COLLECTED MATERIAL
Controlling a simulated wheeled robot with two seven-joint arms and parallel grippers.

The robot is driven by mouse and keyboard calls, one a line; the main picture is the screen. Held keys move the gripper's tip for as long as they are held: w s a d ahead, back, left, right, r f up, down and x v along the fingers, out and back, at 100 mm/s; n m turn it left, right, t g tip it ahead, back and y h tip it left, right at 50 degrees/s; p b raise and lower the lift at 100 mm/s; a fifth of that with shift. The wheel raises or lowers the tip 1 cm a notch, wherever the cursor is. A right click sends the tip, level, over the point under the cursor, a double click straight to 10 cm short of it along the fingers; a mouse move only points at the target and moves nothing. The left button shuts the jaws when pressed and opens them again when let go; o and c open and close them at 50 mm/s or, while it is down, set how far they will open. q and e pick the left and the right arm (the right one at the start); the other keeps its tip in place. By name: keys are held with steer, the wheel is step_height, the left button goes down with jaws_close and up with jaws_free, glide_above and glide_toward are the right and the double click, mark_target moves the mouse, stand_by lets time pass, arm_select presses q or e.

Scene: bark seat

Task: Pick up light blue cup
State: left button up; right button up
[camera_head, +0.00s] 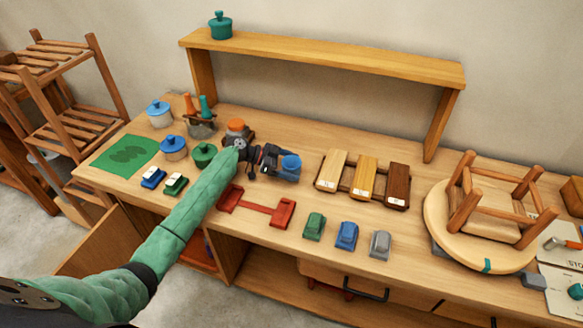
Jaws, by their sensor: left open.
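A light blue lidded cup or pot (159,114) stands at the back left of the workbench. A darker blue lidded pot (173,148) stands in front of it. My left arm, in a green sleeve, reaches in from the lower left. My left gripper (284,166) is open over the bench, right of these pots and clear of them. A blue round-topped object (291,162) shows at its fingers; I cannot tell whether they touch it, and its lower part is hidden. My right gripper does not show.
A green pot (204,154) and an orange-topped container (237,129) stand close to my left wrist. Wooden planes (364,179), small coloured blocks (346,235) and an upturned stool (480,230) lie to the right. A raised shelf (330,56) spans the back.

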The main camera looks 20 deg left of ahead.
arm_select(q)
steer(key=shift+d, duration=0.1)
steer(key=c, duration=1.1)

WHAT THE EXERCISE ASKS
Extract, exactly as written, the span of lines from the one holding "Scene: bark seat" through the last line, inclusive. Skip any picture.

OUTPUT FOR THIS TASK
Scene: bark seat

Task: Pick up light blue cup
State: left button up; right button up
[camera_head, +0.00s] 
Jaws, by their sensor: left open.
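A light blue lidded cup or pot (159,114) stands at the back left of the workbench. A darker blue lidded pot (173,148) stands in front of it. My left arm, in a green sleeve, reaches in from the lower left. My left gripper (284,166) is open over the bench, right of these pots and clear of them. A blue round-topped object (291,162) shows at its fingers; I cannot tell whether they touch it, and its lower part is hidden. My right gripper does not show.
A green pot (204,154) and an orange-topped container (237,129) stand close to my left wrist. Wooden planes (364,179), small coloured blocks (346,235) and an upturned stool (480,230) lie to the right. A raised shelf (330,56) spans the back.

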The main camera looks 20 deg left of ahead.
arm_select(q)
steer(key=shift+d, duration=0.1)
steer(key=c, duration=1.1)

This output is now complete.